Между тем как фиванцы отступали из Орхомена в Тегиры, встретились с лакедемонянами, которые с противной стороны возвращались из Локриды. Как скоро показались они при выходе из узкого прохода, то некто прибежал к Пелопиду и сказал ему: «Попались мы неприятелю!» – «Почему же мы ему, а не он нам попался?» – отвечал Пелопид и немедленно повелел коннице, стоявшей в тылу, выдаться вперед, дабы начать нападение первой. Пехоту, которая состояла из трехсот человек, собрал он на малом пространстве, надеясь, что она прорвет неприятеля в том месте, на которое устремится, при всем превосходстве его силы. У лакедемонян было две моры – каждая мора, по свидетельству Эфора*, состояла из пятисот человек; Каллисфен говорит: из семисот; Полибий, согласно с некоторыми другими, – из девятисот. Начальники спартанские Горголеон и Феопомп смело устремились на фиванцев; сшибка с обеих сторон началась с яростью и быстротой на том месте, где стояли обеих сторон предводители; лакедемонские военачальники, ударившие на Пелопида, пали, окружавшие их были поражаемы и умертвляемы, отчего вскоре все неприятельское войско приведено было в страх. Оно расступилось, дабы дать место пройти фиванцам, как будто бы они хотели только прорваться и убежать. Когда же Пелопид, презрев даваемый ему свободный проход, вел свое войско на тех, кто стоял в боевом порядке, и, пробегая их ряды, поражал и убивал их, то неприятель стремглав обратился в бегство; фиванцы преследовали его не весьма далеко, боясь жителей Орхомена, которые были поблизости, и войска, прибывшего из Спарты на смену. Они теснили их до того, как утвердили совершенно победу и пробились сквозь все побежденное войско. Потом воздвигли трофей, сняли доспехи с убиенных и продолжали путь свой в Фивы, гордясь славным своим подвигом.

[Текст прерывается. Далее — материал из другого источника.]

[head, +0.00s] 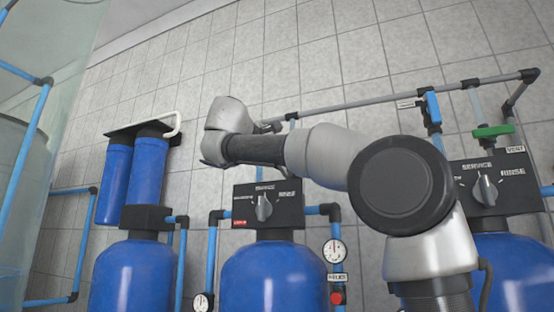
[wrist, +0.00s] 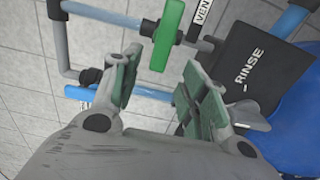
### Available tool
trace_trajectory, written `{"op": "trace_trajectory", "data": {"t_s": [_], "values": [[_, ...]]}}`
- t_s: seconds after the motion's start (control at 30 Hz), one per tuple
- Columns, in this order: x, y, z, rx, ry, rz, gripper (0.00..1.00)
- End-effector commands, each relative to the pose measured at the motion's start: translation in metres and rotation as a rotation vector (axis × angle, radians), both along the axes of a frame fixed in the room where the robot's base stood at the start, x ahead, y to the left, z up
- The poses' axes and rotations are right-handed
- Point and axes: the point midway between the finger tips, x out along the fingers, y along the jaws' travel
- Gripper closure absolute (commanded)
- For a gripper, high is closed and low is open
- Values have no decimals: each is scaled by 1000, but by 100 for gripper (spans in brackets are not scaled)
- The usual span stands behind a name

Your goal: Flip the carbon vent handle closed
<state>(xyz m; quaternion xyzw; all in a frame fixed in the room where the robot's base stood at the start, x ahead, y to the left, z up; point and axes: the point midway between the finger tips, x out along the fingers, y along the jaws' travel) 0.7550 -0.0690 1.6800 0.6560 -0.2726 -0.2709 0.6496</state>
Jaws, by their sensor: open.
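A green vent handle (head: 493,131) sits on a thin vertical pipe at the right of the head view, beside a "VENT" label (head: 515,149). It lies roughly level there, across the pipe. In the wrist view the green handle (wrist: 168,34) is at the top centre, with the label (wrist: 204,12) to its right. My gripper (wrist: 160,68) is open and empty. The handle's lower end shows in the gap between the fingertips, with no clear contact; the depth between them is hard to tell. In the head view my arm hides most of the gripper.
A blue handle (head: 432,108) hangs left of the green one. A grey pipe (head: 400,93) runs above along the tiled wall.

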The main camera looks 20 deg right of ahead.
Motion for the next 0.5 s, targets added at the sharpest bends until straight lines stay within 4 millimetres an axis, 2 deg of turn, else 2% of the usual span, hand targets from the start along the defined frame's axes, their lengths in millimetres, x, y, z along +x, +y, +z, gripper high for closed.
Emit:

Хотя лакедемоняне дали весьма много сражений как грекам, так и варварам, однако никогда, будучи многочисленнее, не были побеждены меньшим числом, даже будучи равны неприятелю в силе, не были разбиты. По этой причине надменность их была нестерпима; одна слава их была достаточна к приведению в ужас своих противников, которые и сами не имели смелости с равными силами противостать им, когда они вступали в бой. Это сражение уверило и других греков, что не Эврот и не пространство, лежащее между Бабиками и Кнакионом, производит мужественных и твердых воинов*, но что та страна, где родятся юноши, стыдящиеся бесчестия, где жертвуют жизнью за то, что похвально, где бегут поношения более опасности, – чрезвычайно грозный противник.
Что касается до священного отряда, то оный, как говорят, сначала составлен Горгидом из трехсот избранных мужей, которые были содержимы обществом в Кадмее, где имели свое пребывание. Отряд назывался городским, без сомнения по той причине, что в то время крепости называемы были городами. Другие говорят, что он составлен был из людей, любивших друг друга. Известно забавное изречение Паммена*, который уверял, что Нестор у Гомера не есть искусный тактик, ибо велит войско греков расположить по племенам и по народам:
Пусть народу народ да содействует, племени племя*.
Надлежало бы лучше, говорит он, ставить любителя близ любимого предмета, ибо в опасностях немногие заботятся о своих единоземцах и единоплеменных; войско, напротив того, состоящее из нежных друзей, не может быть разбито и побеждено; взаимная любовь и уважение, существующие между воинами, заставят их твердо стоять в опасностях друг за друга. Это нимало не удивительно, ибо любящиеся более стыдятся отсутствующих своих друзей, нежели других присутствующих. Это подтверждается примером поверженного в сражении воина, который умолял неприятеля, поднявшего меч, к умертвлению его, чтобы он ударил его в грудь, дабы другу моему, говорил он, не стыдно было смотреть на меня мертвого, если буду ранен в спину. Говорят также, что Иолай*, любимец Геракла, участвовал в его подвигах и подле него сражался. Аристотель пишет, что еще в его время друзья клялись друг другу в верности на гробнице Иолая. По этой причине весьма прилично называть отряд сей «священным» – ибо Платон любовника называет «другом боговдохновенным»*. Отряд оставался непобежденным до самого сражения при Херонее*. По окончании битвы Филипп, осматривая поле сражения, остановился на том месте, где триста воинов, грудью шедшие на македонские сариссы, лежали один подле другого в доспехах. Он был поражен этим зрелищем и, узнав, что это отряд любовников и возлюбленных, прослезился и сказал: «Погибни тот, кто в связи их подозревает что-либо постыдное и бесчестное!»